Dr. Rumadi Ajak Mahasiswa Kenali Potensi Konflik Keagamaan di Indonesia
PONTIANAK – fuad.iainptk.ac.id, Prgram Studi Agama-Agama IAIN Pontianak menggelar acara Workshop dengan tema Resolusi Konflik dan Mediasi: Trend Baru Peta Konflik dan Dialog sebagai Resolusi Strategis yang bekerja sama dengan LAKPESDAM PBNU dan FKUB Kalimantan Barat. Acara tersebut digelar dengan tujuan mengajak generasi milenial dan para pemuda untuk bersama-sama merajut perdamaian di Kalimantan Barat Jumat, 8/11.
Dr. Rumadi Ahmad ketua LAKPESDAM PBNU menjadi salah satu pemateri yang menyampaikan bagaimana cara mengelola konflik keagamaan di Indonesia.
“Indonesia adalah negara majemuk, dan Pancasila melindungi keberagaman itu”, tuturnya saat membuka materi. Indonesia terdiri dari 17.000 lebih pulau, 250-an agama dan kepercayaan, 1.340 suku bangsa dan 546 bahasa. Keberagaman ini dibangun dan disatukan di atas tiga perjanjian, yaitu Pancasila, UUD 1945 dan NKRI. Namun perjanjian tersebut bisa runtuh kapan saja apabila ada pihak lain yang berkhianat.
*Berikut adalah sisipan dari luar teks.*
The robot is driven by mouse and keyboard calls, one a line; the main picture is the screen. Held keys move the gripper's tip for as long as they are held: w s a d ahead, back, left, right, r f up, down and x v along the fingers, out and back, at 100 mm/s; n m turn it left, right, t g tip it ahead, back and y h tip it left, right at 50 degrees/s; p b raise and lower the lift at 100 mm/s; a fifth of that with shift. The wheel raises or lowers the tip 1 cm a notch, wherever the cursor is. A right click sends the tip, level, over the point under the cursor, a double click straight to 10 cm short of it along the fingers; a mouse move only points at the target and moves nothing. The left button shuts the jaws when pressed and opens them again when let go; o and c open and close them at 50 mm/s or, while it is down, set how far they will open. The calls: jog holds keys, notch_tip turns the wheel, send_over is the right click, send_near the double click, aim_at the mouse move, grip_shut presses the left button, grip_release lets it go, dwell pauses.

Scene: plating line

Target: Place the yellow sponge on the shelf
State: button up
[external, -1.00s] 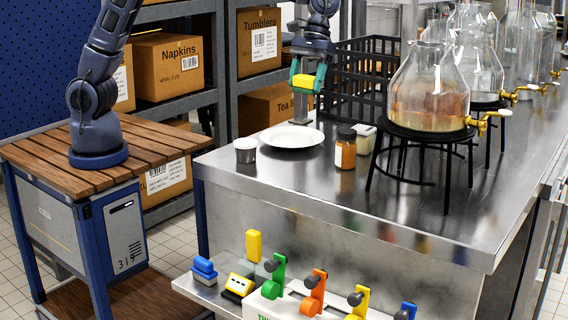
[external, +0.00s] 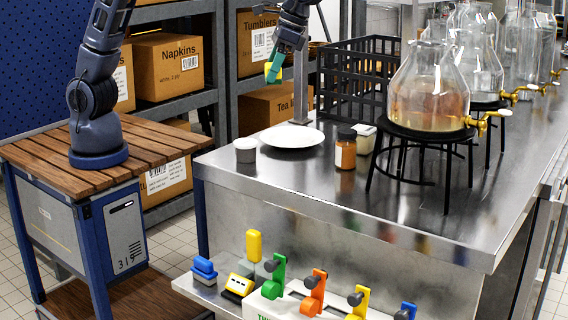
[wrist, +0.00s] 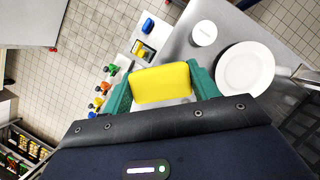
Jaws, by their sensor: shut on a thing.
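The yellow sponge (wrist: 161,82) is a flat rounded block between the two green fingers of my gripper (wrist: 161,86) in the wrist view. In the external view my gripper (external: 274,68) is shut on the sponge (external: 269,71) and holds it in the air, tilted, above and behind the white plate. Racks with grey shelves (external: 222,85) stand behind it. A low metal ledge (external: 196,289) runs along the counter's front; I cannot tell which of these the task calls the shelf.
Boxes fill the racks.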

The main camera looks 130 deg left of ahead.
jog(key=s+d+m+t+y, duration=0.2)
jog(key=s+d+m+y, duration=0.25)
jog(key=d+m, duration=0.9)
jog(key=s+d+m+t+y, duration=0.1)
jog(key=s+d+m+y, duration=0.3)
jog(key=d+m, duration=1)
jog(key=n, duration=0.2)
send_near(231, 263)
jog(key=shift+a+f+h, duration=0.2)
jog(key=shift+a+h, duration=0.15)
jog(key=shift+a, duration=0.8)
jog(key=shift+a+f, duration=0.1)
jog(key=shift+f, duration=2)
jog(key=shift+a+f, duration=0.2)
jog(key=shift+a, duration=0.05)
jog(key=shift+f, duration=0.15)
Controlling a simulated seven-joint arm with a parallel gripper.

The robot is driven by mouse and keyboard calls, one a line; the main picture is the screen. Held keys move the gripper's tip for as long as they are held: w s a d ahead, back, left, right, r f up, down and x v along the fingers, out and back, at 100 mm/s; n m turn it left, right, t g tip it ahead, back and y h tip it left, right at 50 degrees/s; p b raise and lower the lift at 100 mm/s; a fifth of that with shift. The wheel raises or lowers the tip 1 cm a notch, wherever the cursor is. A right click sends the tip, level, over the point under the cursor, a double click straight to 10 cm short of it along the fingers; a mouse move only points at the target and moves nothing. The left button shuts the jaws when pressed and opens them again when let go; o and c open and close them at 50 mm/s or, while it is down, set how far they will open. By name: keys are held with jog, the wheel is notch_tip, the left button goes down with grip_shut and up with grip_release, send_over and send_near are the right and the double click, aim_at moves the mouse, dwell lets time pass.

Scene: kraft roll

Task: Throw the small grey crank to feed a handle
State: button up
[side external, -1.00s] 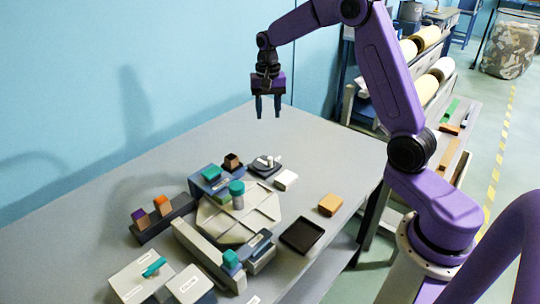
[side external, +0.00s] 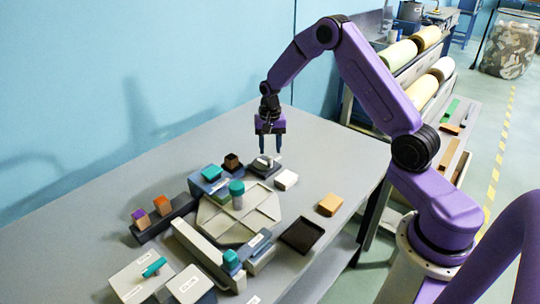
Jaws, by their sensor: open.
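The small grey crank (side external: 265,161) sits on a dark base (side external: 257,173) at the back right of the machine on the table. It is light grey with a short upright knob. My gripper (side external: 267,152) points straight down just above the crank, its two fingers apart, one toward each side of it. Whether the fingers touch the crank I cannot tell at this size. No separate handle piece can be clearly made out in this view.
A pale tray (side external: 233,226) with a teal-capped post (side external: 237,194) stands in front. A dark brown block (side external: 231,161) stands left of the crank. The back of the table is clear.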

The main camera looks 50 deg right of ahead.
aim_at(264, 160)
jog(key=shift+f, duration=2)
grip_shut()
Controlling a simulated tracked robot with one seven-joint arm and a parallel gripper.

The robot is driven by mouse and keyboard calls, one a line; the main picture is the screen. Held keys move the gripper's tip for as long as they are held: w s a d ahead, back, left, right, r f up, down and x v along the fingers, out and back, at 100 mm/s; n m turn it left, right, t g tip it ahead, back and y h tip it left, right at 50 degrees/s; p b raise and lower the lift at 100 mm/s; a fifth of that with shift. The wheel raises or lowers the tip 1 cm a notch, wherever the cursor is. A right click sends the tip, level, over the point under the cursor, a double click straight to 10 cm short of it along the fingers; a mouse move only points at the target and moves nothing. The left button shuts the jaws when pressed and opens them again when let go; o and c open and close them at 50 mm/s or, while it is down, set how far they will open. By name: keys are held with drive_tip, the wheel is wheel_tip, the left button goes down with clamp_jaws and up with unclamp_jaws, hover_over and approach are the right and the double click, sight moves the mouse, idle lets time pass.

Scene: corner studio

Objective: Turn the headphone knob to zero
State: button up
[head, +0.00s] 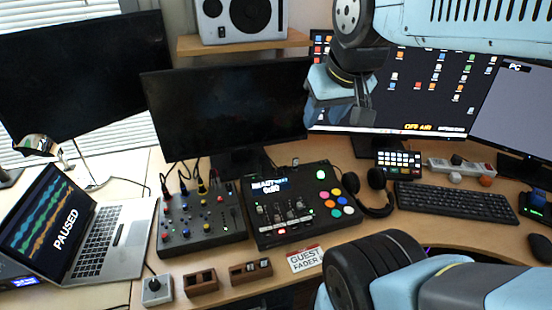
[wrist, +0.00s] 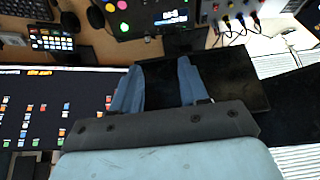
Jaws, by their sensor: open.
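A grey mixer (head: 201,232) with several small coloured knobs stands on the desk, right of the laptop. It shows partly at the top of the wrist view (wrist: 225,12). Beside it is a black console (head: 262,232) with faders, coloured round pads and a lit display; it also shows in the wrist view (wrist: 120,32). I cannot tell which knob is the headphone knob; labels are too small to read. My gripper (head: 360,115) is open and empty, raised in front of the monitors, well above and behind the console. Its two fingers show apart in the wrist view (wrist: 155,72).
A laptop (head: 97,235) reading PAUSED is at left. Headphones (head: 376,192) and a keyboard (head: 455,202) are right. Dark monitors (head: 225,110) stand behind; cables rise from the mixer.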

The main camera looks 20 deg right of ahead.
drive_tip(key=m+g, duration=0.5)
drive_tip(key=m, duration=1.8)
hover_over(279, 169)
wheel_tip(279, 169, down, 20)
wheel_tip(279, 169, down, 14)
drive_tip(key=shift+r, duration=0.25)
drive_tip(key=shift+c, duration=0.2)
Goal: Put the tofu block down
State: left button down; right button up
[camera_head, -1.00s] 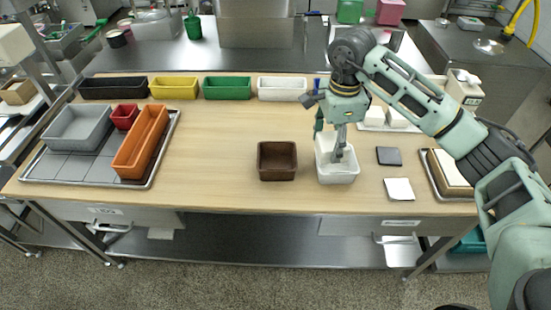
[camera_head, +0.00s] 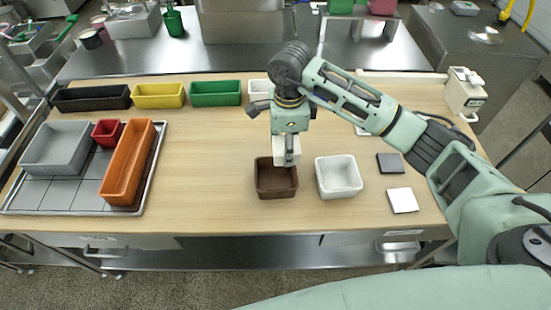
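The tofu block (camera_head: 279,157) is a small white block held at the back part of the brown bin (camera_head: 276,192). My right gripper (camera_head: 290,160) comes down from above and is shut on the block. The block's lower end is at or just above the bin's back rim; I cannot tell whether it touches anything. The fingers hide part of the block. My left gripper is not in view.
An empty white bin (camera_head: 339,190) stands right of the brown one. A dark square (camera_head: 390,163) and a white square (camera_head: 402,200) lie farther right. Black, yellow (camera_head: 159,95) and green (camera_head: 215,93) bins line the back. A tray (camera_head: 150,180) with bins is left.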

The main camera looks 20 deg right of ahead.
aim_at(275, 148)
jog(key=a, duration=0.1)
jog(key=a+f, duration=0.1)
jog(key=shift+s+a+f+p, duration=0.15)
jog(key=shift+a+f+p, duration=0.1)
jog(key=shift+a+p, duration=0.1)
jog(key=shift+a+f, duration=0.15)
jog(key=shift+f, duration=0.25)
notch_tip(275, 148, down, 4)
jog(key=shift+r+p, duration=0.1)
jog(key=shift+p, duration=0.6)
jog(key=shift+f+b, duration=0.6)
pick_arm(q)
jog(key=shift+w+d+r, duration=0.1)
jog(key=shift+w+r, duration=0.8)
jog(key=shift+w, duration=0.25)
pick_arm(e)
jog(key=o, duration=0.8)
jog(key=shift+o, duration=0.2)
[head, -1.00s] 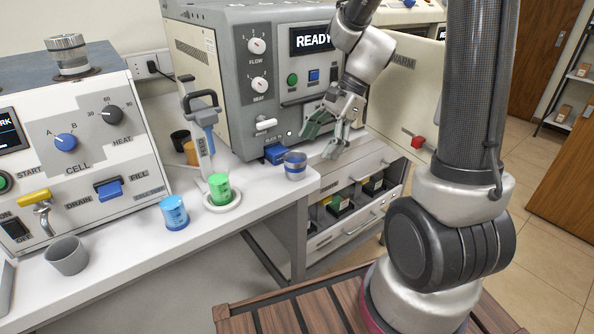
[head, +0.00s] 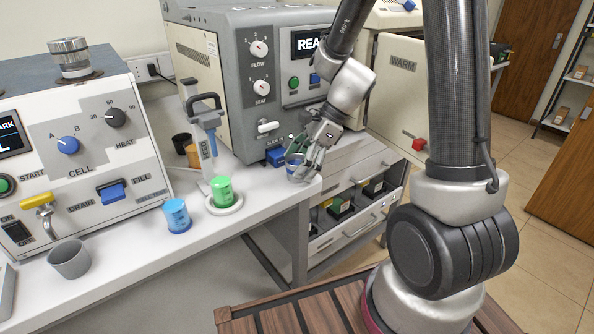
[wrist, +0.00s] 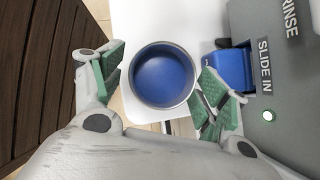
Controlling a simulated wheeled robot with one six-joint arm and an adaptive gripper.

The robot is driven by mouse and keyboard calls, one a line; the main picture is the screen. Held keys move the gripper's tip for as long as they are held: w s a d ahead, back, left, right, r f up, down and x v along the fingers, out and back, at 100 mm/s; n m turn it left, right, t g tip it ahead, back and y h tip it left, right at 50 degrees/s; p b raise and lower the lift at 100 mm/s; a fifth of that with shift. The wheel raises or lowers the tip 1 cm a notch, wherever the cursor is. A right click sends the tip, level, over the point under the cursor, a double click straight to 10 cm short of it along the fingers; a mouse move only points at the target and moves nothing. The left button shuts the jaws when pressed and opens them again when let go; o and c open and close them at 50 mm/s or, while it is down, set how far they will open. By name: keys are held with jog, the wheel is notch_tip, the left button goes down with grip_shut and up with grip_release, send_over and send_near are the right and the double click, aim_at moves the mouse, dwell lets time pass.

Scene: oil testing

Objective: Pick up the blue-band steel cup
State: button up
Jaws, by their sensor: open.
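The blue-band steel cup (head: 296,166) stands upright near the right corner of the white counter, below the grey machine. In the wrist view I look down into the cup (wrist: 163,79), which is blue inside with a steel rim. My gripper (head: 305,158) is at the cup in the head view and partly covers it. In the wrist view my gripper (wrist: 162,84) is open, with a green-padded finger on each side of the cup. The left finger is close to the rim; whether either pad touches the cup I cannot tell.
The blue slide-in block (wrist: 233,68) of the machine is close beside the right finger. A green beaker (head: 222,190) on a stand base, a blue beaker (head: 177,215) and a grey cup (head: 69,258) are further left. The white counter (head: 262,203) ends just right of the steel cup.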

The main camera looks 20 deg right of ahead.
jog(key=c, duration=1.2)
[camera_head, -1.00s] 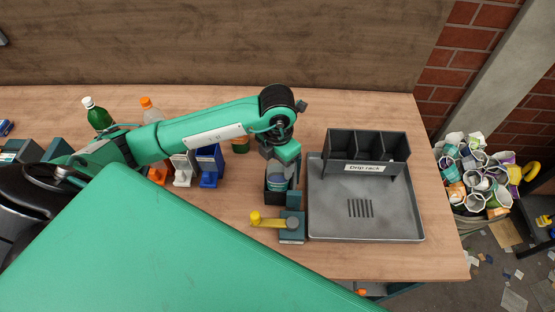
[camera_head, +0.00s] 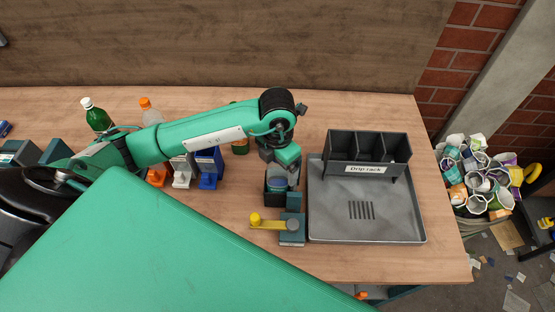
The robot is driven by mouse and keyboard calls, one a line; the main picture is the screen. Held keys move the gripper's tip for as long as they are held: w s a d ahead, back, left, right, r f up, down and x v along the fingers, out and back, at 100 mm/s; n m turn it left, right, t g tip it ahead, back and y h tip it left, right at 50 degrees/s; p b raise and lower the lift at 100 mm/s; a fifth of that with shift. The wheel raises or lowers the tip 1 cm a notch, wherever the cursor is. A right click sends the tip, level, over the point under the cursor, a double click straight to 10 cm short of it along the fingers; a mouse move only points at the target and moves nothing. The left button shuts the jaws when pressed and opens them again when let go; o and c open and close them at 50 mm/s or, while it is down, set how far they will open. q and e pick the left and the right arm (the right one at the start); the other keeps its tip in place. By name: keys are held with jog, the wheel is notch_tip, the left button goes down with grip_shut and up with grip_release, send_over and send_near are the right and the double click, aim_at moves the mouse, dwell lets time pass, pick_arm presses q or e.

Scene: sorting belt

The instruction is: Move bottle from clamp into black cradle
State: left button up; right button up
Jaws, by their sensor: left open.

Di sisi lain, timbul sebuah pertanyaan besar “agama itu pemersatu atau pemecah belah?”. Banyak sekali argumen-argumen yang menyatakan bahwa Islam adalah agama pemecah belah, lantas apabila Islam tidak pernah ada akankah dunia terbebas dari konflik? Dr. Rumadi menjeaskan “dalam yang namanya hidup kita tidak bisa lepas dari yang namanya konflik”. Idealnya agama merupakan sebuah faktor pemersatu, namun dalam fakta sosial beberapa agama juga menjadi pemicu adanya konflik.
Menurutnya, situasi umat beragama kini bisa dibilang memperihatinkan. Kondisi demografi menunjukkan bahwa usia produktif dominan adalah pengguna media sosial. Hal ini juga menunjukkan bahwa dalam literasi keagamaan sekarang menimbulkan Urban Religiousity, yaitu cara beragama yang instan hingga muncullah istilah “pasar gelap ustadz”. Selain itu fenomena ini juga melahirkan tokoh agama yang tidak lagi otoritatif, agama telah dijadikan komoditi dalam politik.
“Sekarang konflik-konflik terbesar agama bukan lagi terjadi antara Islam dan non-Islam, tetapi Islam dengan Islam. Orang-orang beragama masa kini lebih bersikap toleran terhadap orang yang berbeda agamanya dan bersikap intoleran dengan sekte-sekte dalam agamanya sendiri. Selain itu konlfik terbesar bangsa kita saat ini adalah adanya gerakan yang ingin mengubah sistem negara menjadi Khilafah. Padahal, sekiranya mau dan bisa para pendahulu kita sudah duluan menerapkan hal itu.
“Meskipun Kiai-kiai besar pesantren mempelajari Siyasah Sulthoniyah, namun mereka tidak pernah berpikir untuk mendirikan negara khilafah karena mereka berwawasan kebangsaan” tutur beliau menyikapi hal tersebut.